I also think that mount option is the only way to configure per-mount

> > >  - as we've discussed before, I think that the XIP genfs_getpages()
> > >    should be merged with the existing one before you merge this into
> > >    -current.  merging it as-is would make a mess, and it's better to
> > >    avoid creating messes than than to promise to clean them up later.
> > >    we've probably already spent more time arguing about it than
> > >    it would have taken you to do it.
> > > 
> > >  - similarly, I don't think that we should have a separate XIP putpages.
> > >    why doesn't the existing genfs_do_putpages() work for XIP pages as-is?
> > 
> > This part I'm not convinced.  Your argument can be hardly an excuse
> > for you to not work on merging genfs_getpages() and genfs_do_io(). ;)
> > 
> > If you *really* want me to work on this before the merge (which I
> > do hope not), I'd create a separate branch to refactor genfs totally
> > into smaller pieces as I did for uvm_fault.c.  If you trust my
> > refactoring-fu.
> well, it's been about a decade since I wrote this code so my memory is
> a bit hazy as to how it ended up that way, but from looking at the cvs
> history a bit just now, I think that the getpages and putpages paths
> started off completely separate, and when I added the directio code,
> I split genfs_do_io() out of the putpages code and called it from both.
> yes, it would have been good to merge the getpages version at that point
> too, but there wasn't a point where I took a unified code path and made
> a copy of it.
> and I'm not giving any argument for not merging these functions,
> I'm saying that their existance is not a good excuse to make another copy.

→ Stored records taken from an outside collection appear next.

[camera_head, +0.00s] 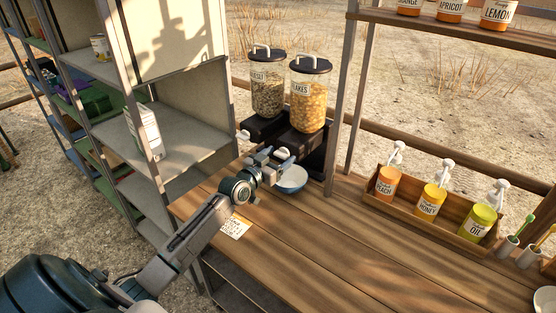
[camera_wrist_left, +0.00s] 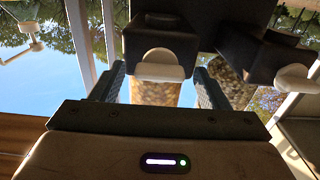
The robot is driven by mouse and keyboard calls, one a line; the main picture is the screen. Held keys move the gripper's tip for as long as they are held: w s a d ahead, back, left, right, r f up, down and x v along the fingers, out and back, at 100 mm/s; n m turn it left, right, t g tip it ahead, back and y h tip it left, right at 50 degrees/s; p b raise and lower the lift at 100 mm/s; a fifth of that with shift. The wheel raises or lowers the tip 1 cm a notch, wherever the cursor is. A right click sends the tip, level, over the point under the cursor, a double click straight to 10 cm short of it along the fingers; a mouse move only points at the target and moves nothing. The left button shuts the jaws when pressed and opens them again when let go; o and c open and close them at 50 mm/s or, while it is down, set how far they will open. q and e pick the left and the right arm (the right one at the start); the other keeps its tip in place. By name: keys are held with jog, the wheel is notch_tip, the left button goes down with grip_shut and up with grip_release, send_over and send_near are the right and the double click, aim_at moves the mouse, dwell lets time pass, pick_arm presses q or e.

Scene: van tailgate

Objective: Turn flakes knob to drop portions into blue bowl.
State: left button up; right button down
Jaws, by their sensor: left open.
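The flakes dispenser (camera_head: 308,98) stands at the back of the wooden counter, a clear canister of orange flakes on a dark base. Its white knob (camera_head: 283,153) faces front. The blue bowl (camera_head: 291,180) sits on the counter below it, partly hidden by my gripper. My left gripper (camera_head: 269,160) is open just in front of the flakes knob. In the left wrist view, upside down, the white knob (camera_wrist_left: 159,66) lies between the two spread fingers of the left gripper (camera_wrist_left: 160,85); I cannot tell whether they touch it. My right gripper is not in view.
A second dispenser (camera_head: 267,90) with darker contents stands left of the flakes one, with its own white knob (camera_head: 244,135). A wooden crate of pump bottles (camera_head: 408,205) is at right. A paper note (camera_head: 236,228) lies on the counter. Shelves rise at left. The counter's middle is clear.

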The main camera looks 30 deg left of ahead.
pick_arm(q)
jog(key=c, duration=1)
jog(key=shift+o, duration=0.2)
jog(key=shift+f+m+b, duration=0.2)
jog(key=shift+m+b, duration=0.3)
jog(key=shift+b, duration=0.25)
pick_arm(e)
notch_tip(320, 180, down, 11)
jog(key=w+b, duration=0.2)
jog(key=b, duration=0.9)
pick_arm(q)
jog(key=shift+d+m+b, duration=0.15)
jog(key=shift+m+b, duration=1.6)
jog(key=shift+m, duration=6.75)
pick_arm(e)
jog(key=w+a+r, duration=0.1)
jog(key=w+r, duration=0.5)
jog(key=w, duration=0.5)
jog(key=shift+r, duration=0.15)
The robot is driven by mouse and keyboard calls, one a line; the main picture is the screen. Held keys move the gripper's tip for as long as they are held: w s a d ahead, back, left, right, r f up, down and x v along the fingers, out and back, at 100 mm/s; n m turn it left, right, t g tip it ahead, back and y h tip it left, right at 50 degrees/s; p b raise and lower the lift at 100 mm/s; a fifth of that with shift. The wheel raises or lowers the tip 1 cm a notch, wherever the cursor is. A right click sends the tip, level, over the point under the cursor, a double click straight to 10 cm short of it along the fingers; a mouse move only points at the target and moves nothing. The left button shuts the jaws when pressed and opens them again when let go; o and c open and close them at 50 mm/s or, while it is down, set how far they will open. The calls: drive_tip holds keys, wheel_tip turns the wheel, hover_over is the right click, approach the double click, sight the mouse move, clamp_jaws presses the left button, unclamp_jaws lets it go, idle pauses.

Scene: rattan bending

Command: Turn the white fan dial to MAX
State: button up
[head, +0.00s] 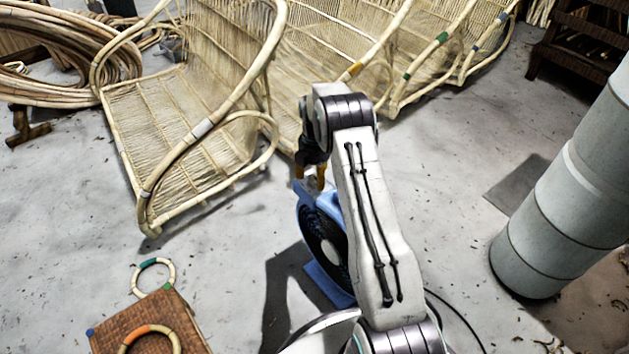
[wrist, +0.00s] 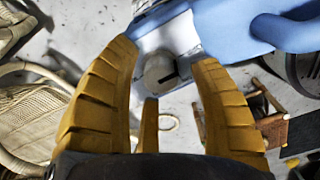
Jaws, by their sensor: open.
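The blue fan (head: 325,245) stands on the floor in the head view, partly hidden behind my arm. In the wrist view its blue housing (wrist: 225,25) fills the upper right. The pale dial (wrist: 158,72) sits on a light panel beside the housing, with a dark mark towards its right side. The MAX label cannot be read. My gripper (wrist: 166,60) is open, its orange fingers on either side of the dial in the picture; contact cannot be told. In the head view my gripper (head: 313,178) is at the top of the fan.
Rattan chair frames (head: 190,130) stand behind and to the left. A woven stool (head: 150,325) with rattan rings is at lower left. A thick grey duct (head: 565,190) rises on the right. A dark cable runs right of the fan. Floor between fan and duct is mostly clear.

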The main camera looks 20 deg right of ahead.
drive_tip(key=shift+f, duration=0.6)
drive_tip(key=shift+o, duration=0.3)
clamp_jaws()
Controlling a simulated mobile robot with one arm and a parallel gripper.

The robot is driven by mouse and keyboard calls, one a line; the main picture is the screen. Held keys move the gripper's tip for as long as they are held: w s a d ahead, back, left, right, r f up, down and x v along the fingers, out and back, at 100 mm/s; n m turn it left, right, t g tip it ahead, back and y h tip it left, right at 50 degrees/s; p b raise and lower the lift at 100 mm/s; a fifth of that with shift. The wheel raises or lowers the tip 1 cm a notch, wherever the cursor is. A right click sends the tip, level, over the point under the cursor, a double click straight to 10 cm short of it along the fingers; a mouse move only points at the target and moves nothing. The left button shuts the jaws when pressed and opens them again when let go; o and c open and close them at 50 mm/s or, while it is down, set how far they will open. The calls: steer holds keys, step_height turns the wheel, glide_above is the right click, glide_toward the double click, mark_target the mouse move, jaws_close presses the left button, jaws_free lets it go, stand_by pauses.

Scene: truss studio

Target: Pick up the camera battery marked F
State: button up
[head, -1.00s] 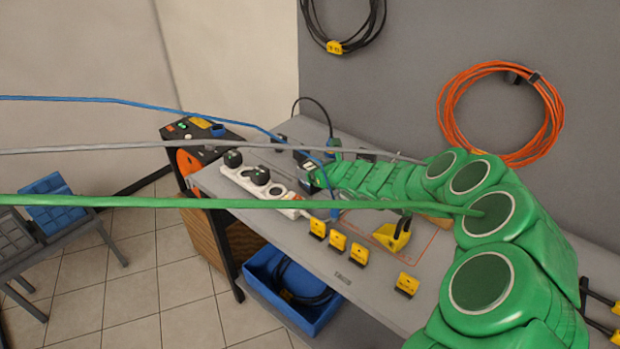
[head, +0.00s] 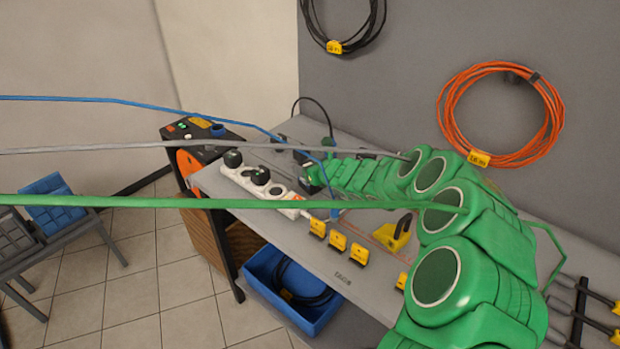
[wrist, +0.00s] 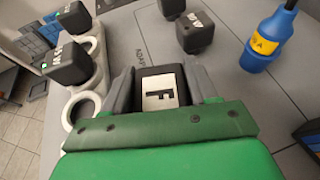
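The camera battery marked F (wrist: 160,93) is a dark block with a pale label and a black F. In the wrist view it sits between the two grey fingers of my gripper (wrist: 162,84), which lie against its sides with no clear gap. Whether it touches the surface below is hidden. In the head view my gripper (head: 316,177) is low over the far left of the grey table (head: 270,228), beside the white charger strip (head: 248,180), and the battery cannot be made out there.
Black blocks stand on the white strip, and another dark block (wrist: 194,32) is beyond my fingers. A blue and yellow bottle-shaped item (wrist: 268,38) is at the right. Yellow clips (head: 337,240) line the table's front. Blue, grey and green cables (head: 120,201) cross the head view.

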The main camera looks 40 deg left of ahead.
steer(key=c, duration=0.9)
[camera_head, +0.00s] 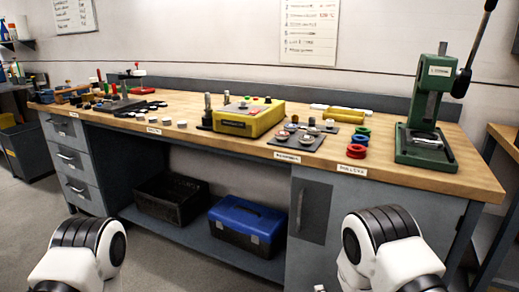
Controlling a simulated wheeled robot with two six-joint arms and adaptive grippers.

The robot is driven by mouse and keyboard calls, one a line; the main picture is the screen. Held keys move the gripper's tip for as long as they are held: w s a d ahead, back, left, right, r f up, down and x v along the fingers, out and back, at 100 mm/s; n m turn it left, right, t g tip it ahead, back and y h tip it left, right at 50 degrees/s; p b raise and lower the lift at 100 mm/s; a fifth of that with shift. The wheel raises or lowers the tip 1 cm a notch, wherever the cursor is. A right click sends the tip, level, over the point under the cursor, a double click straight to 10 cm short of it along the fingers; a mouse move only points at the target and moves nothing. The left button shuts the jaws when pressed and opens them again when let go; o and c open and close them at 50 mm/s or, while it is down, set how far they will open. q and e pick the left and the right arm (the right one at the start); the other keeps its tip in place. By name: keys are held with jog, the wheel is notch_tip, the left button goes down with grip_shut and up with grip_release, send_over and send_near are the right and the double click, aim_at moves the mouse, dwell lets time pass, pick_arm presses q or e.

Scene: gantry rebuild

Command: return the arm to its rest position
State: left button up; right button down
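Parts of both my arms show at the bottom of the head view, white links with dark joint rings, one at the lower left and one at the lower right. Both are in front of the workbench (250,146) and below its top. Neither of my grippers shows in the view, so I cannot see their fingers or whether they hold anything.
A yellow box (248,118), a green press (428,115) with a raised lever and red rings (356,151) stand on the bench. A blue toolbox (247,226) and a black crate (172,199) sit on the shelf below. Grey drawers (67,160) are at left.

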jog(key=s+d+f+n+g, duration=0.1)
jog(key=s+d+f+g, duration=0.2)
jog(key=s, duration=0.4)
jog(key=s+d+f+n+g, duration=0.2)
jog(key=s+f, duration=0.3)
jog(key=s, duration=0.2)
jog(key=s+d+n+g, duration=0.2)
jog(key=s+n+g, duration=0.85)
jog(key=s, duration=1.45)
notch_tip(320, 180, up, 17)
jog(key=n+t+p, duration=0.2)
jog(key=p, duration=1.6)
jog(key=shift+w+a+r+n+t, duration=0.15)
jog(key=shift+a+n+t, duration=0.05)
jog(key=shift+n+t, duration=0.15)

IMO genfs abstraction is wrong in the first place. ;)  All of its code
should belong to either sys/uvm/uvm_vnode.c or sys/kern/vfs_*.c.

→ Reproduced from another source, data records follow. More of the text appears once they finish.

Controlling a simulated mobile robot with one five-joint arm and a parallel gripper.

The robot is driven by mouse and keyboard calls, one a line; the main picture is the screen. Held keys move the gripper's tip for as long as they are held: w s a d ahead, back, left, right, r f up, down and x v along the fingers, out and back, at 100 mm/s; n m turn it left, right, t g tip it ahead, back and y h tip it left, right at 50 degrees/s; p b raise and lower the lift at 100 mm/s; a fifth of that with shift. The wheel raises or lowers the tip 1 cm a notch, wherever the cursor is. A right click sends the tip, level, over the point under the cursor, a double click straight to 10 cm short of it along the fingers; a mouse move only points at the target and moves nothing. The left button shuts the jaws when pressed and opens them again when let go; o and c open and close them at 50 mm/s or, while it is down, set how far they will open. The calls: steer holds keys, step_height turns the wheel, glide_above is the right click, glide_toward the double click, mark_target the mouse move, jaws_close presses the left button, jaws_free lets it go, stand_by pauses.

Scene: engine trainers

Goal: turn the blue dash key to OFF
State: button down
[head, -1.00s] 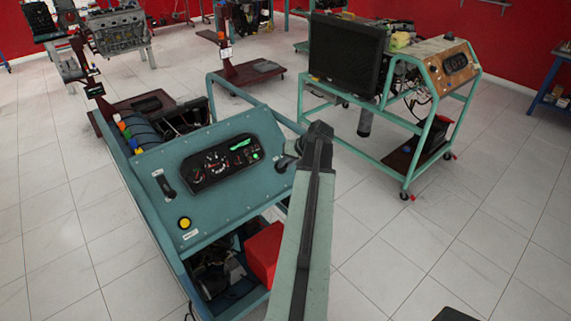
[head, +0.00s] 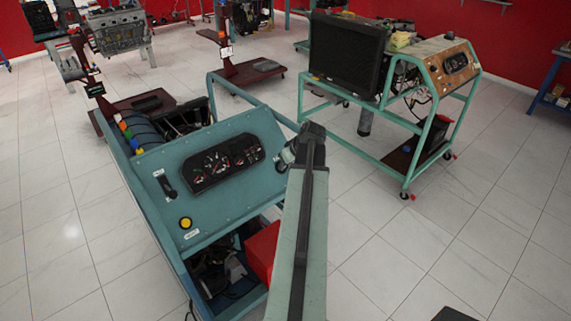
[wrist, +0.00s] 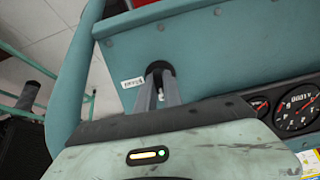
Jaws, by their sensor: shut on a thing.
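The blue-green dash panel (head: 215,205) of the near engine trainer carries the gauge cluster (head: 224,161). The cluster's gauges show in the wrist view (wrist: 298,108), and no green lamp is lit on it now. My gripper (wrist: 158,84) is shut at the dark round key switch (wrist: 158,67), beside a small white label (wrist: 132,82). The blue dash key is hidden between the fingers, so its angle cannot be read. In the head view my gripper (head: 287,154) is at the panel's right edge, partly behind my arm.
A yellow button (head: 186,223) and a black lever (head: 166,185) sit on the panel's left. The trainer's tube frame (head: 235,91) rises behind it. A second trainer with a black radiator (head: 345,60) stands at the back right.

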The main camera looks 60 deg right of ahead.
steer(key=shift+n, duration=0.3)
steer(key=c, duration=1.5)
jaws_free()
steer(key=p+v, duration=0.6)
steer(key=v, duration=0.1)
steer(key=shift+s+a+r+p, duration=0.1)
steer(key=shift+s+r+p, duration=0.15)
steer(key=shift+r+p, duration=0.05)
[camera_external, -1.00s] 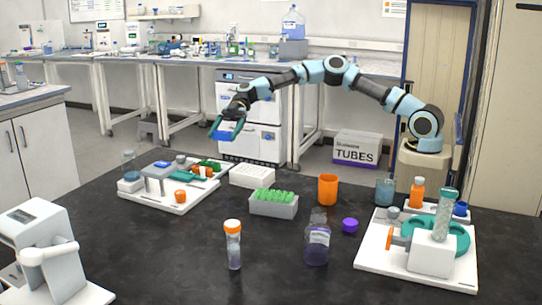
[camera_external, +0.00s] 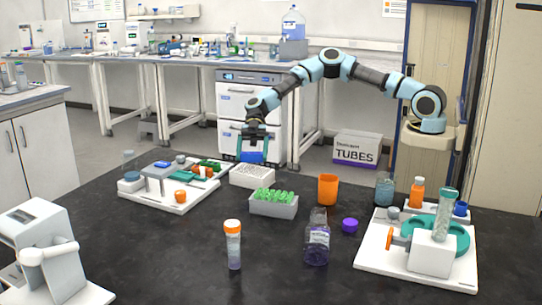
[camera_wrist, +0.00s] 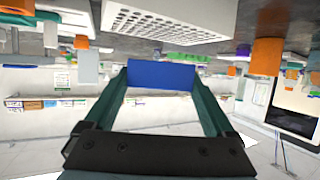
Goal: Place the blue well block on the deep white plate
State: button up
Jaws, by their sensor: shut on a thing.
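The blue well block (camera_external: 251,157) is held between the fingers of my gripper (camera_external: 253,147), which points down just behind the deep white plate (camera_external: 251,181). In the wrist view the blue block (camera_wrist: 170,77) spans the gap between the two teal fingers (camera_wrist: 161,84). The white plate, with rows of small holes, shows in the wrist view (camera_wrist: 128,20) at the top, close to the block but apart from it. The block appears above the plate's level. The plate rests on the dark bench, and its top looks empty.
A grey rack with green tubes (camera_external: 273,207) stands in front right of the plate. A white board with small parts (camera_external: 150,197) lies to the left. An orange cup (camera_external: 328,189) stands to the right. The bench front middle is partly clear.

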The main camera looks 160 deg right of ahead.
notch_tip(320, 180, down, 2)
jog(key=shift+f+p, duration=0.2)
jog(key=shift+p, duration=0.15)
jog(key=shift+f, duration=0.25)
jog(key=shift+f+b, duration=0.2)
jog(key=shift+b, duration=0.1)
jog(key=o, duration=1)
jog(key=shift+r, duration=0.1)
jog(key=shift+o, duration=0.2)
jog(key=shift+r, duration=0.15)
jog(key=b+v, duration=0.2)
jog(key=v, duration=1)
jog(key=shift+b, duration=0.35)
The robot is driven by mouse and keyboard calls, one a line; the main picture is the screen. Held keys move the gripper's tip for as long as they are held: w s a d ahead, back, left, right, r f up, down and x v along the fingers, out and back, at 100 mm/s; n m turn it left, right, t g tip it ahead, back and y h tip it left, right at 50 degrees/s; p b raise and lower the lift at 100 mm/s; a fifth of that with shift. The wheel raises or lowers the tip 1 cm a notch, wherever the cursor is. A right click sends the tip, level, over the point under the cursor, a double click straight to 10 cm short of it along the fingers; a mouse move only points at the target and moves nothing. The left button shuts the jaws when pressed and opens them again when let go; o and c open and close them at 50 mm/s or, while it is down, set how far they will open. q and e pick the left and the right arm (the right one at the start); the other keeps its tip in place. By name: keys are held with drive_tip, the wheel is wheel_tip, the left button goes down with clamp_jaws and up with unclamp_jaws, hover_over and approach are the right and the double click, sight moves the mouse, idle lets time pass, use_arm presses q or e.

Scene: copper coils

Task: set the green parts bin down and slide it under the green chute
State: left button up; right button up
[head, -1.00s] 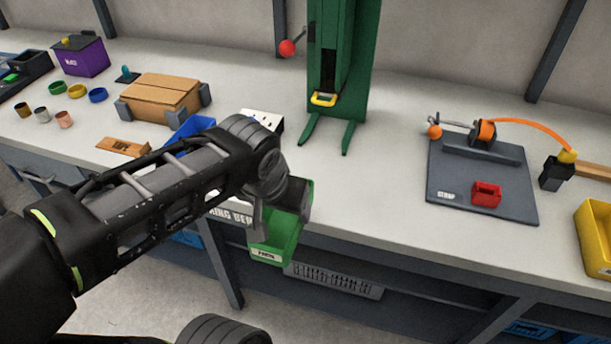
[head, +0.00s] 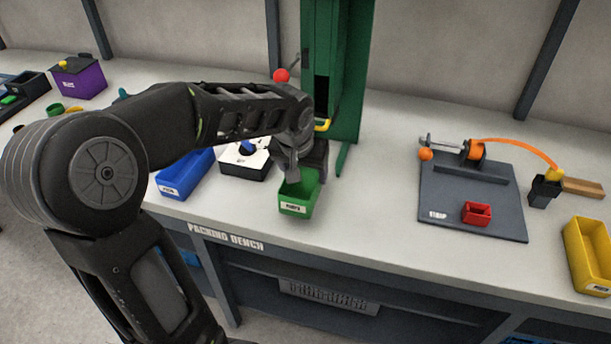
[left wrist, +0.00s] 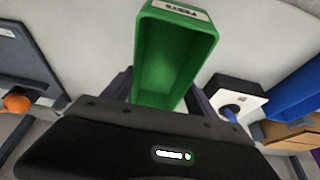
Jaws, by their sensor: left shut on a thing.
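The green parts bin (head: 300,196) is over the front part of the bench in the head view, just in front of the green chute (head: 343,60). It looks upright and empty, with a white label on its front; I cannot tell whether its base touches the bench. My left gripper (head: 303,165) is shut on the bin's far side. In the left wrist view the open green bin (left wrist: 176,55) lies between the fingers of my left gripper (left wrist: 158,95). My arm hides part of the chute's foot. My right gripper is not in view.
A blue bin (head: 186,174) and a white-topped box (head: 243,160) stand left of the green bin. A yellow bin (head: 588,255) is at the far right. The bench between is clear.

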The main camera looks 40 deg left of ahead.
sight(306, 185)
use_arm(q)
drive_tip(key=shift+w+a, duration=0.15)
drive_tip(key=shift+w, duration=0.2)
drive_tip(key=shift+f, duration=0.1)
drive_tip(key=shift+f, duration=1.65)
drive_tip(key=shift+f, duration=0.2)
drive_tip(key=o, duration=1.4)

> to try to answer my own question about why you have a separate putpages,
> I guess that's to handle the page of zeroes that you have attached to
> each vnode.  without the per-vnode page of zeroes, the existing
> putpages would work fine.

I'll rethink this zero page thing.

> > >  - in getpages, rather than allocating a page of zeros for each file,
> > >    it would be better to use the same page of zeroes that mem.c uses.
> > >    if multiple subsystems need a page of zeroes, then I think that
> > >    UVM should provide this functionality rather than duplicating
> > >    that all over the place.  if you don't want to update all the copies
> > >    of mem.c, that's fine, but please put this in UVM instead of genfs.
> > 
> > I made it per-vnode, because If you share a single physical zero'ed
> > page, when a vnode is putpage'ed, it invalidates all mappings in
> > other vnodes pointing to the zero page in a pmap.  Doesn't this
> > sound strange?
> I think you're misunderstanding something.  for operations like
> msync(), putpage is called on the object in the UVM map entry,
> which would never be the object owning the global page of zeroes.
> from the pagedaemon, putpage is called on a page's object,
> but if the page replacement policy decides to reclaim the page
> of zeroes then invalidating all the mappings is necessary.
> if what you describe would actually happen, then yes,
> I would find it strange.

Give me some time to rethink this zero page thing...

> > Another reason is that by having a vm_page with a uvm_object as
> > its parent, fault handler doesn't need to know anything about the
> > special zero'ed page.
> the fault handler wouldn't need to know about the page of zeroes,
> why do you think it would?  it does need to be aware that the pages
> returned by getpages may not be owned by the object that getpages
> is called with, but it needs to handle that regardless, for layered
> file systems.

Ditto (but my gut feeling is, layered file systems are totally
broken by design.)

> > >  - I don't remember if I asked about this before: is there some reason
> > >    for there to be XIP code in the fs-specific code?  couldn't this be
> > >    done in the VFS and vnode code instead so that it works for all
> > >    file system types instead of just FFS?
> > 
> > This is due to the current VFS design.  I agree that fs-neutral part
> > should be moved to common part.  It's just beyond this branch...
> could you explain what about the VFS design makes this hard?
> I guess I mentioned this mainly because in your earlier mail
> it sounded like this feature would be available for all fs types.

All mount options are processed in VFS_MOUNT()...

And yes, this XIP can be used for all FSes.

> > >  - as you guessed in your mail, I don't like the new PQ_FIXED flag either.
> > >    it looks like it's only used for preventing the XIP pages from
> > >    being put on the paging queues, but that would be better done by
> > >    just initializing pg->wire_count to 1 so that UVM treats them
> > >    as permanently non-pageable (which they actually are).
> > 
> > Are you OK to prevent XIP pages from being loaned? ;)
> > 
> > The actual problems here are
> > 
> >  a) the generic fault handler doesn't know how to handle pages that
> >     never be paged out (device pages), and
> > 
> >  b) uvm loan uses vm_page.
> > 
> > You wanted device pages to be able to be loaned.  I agree the idea,
> > but I'm feeling like that the way the loan "state" is kept
> > (vm_page::loan_count) is wrong.  I've not figured out how to address
> > this yet.
> I've thought about loaning and XIP again quite a bit, but in the interest
> of actually sending this mail today, I'll leave this part for later too.

I spent a little time for this...

Now uvm_loan() returns to a loaner an array of pointers to struct
vm_page.  Which means that those struct vm_page's are shared among
loaner and loanee.  The owner of those pages are recorded in
vm_page::uanon and vm_page::uobject.

I'm thinking this design is broken.  At least A->A loan is impossible
for no reason.  I think loanee should allocate (by kmem_alloc(9))
a new *alias* vm_page, to keep loaning state.  Alias vm_page has
a pointer to its new owner, and with a pointer to the *real* vm_page

uanon/uobject is also bad in that it obscures the 1:1 relationship
of pages and owners.  These two members should be merged into a single
void *pg_owner.  vm_page::loan_count is only for loaner.  Loaners
of read-only, wired pages don't need to remember anything.